The Nasdaq Composite has fallen nearly 8% over the past month, bearing the brunt of a market-wide sell-off as investors trim positions in tech and growth names amid rising interest rates and inflation uncertainty. The index is down 6.4% in the past three sessions alone.
Cramer noted the selling pressure could increase as new companies go public while insiders from businesses that made their public-market debut last year are able to sell their shares.
A lock-up period for Snowflake —which went public last year — ends on Friday. This will allow some early investors and executives to sell their shares. The stock has already fallen about 24% since its first lock-up expiration in December.

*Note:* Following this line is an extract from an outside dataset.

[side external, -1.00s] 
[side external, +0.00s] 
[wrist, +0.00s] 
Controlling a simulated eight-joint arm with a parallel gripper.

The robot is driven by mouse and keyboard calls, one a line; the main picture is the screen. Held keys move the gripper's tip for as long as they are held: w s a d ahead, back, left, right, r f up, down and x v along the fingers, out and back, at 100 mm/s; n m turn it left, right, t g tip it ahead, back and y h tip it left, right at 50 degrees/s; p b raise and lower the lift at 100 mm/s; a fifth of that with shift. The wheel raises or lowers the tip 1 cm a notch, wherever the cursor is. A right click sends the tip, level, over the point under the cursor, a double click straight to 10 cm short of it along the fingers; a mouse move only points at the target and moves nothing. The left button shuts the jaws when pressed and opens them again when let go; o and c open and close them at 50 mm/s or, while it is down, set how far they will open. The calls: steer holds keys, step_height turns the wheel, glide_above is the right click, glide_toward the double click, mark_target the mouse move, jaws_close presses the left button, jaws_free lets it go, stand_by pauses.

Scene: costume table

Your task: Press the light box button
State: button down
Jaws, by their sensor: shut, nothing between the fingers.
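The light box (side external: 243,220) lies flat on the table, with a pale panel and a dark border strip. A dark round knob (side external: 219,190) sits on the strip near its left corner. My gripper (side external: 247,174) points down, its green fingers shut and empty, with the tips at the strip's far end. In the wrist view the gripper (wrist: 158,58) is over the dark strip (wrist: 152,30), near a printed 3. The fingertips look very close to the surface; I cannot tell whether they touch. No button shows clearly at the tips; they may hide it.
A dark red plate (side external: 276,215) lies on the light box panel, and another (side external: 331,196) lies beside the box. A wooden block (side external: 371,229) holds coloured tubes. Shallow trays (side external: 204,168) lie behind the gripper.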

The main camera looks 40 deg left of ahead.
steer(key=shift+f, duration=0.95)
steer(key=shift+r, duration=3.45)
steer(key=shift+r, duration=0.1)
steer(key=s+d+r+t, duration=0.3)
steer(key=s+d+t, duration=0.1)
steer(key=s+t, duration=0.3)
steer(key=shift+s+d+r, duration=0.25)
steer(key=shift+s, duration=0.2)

“The stock market is about to have a serious oversupply problem with no concomitant buybacks or dividends to fall back on this moment,” he said.
Cramer also highlighted lock-up periods ending later this month for GoodRx and Corsair Gaming later this month.
“Remember, these are just the beginning. There are more lockup expirations on the way, meaning more pressure for the stock market,” he said.
Meanwhile, more companies are going public as the IPO market loses steam, Cramer said.
Oscar Health, a health insurance tech company, has lost 18% its value since its public-market debut on Wednesday. The company priced its stock at $39 per share for its IPO.
Coupang, an e-commerce company from South Korea, is also set to debut in the U.S. market as it seeks to raise $3.6 billion. The company ranks highly on CNBC’s Disruptor 50 list.
Cryptocurrency exchange Coinbase and gaming app Roblox are reportedly foregoing the IPO process in favor of direct listings on the Nasdaq exchange and New York Stock Exchange, respectively.
The SPAC (special purpose acquisition company) playbook is not working as it once did, Cramer said, pointing to recent post-merger announcement declines in Churchill Capital IV, Vector Acquisition and Reinvent Technology Partners.
“This market is in rough shape, and it makes sense that it’s in rough shape, and it won’t get easier if we’re trying to digest a massive oversupply of stock given that there doesn’t seem to be much new money coming in,” Cramer said.
“Let’s just hope the underwriters and even the companies themselves decide to pull their merchandise, realizing that this is a bad time to come public and we need to stop the flood before it drowns us all.”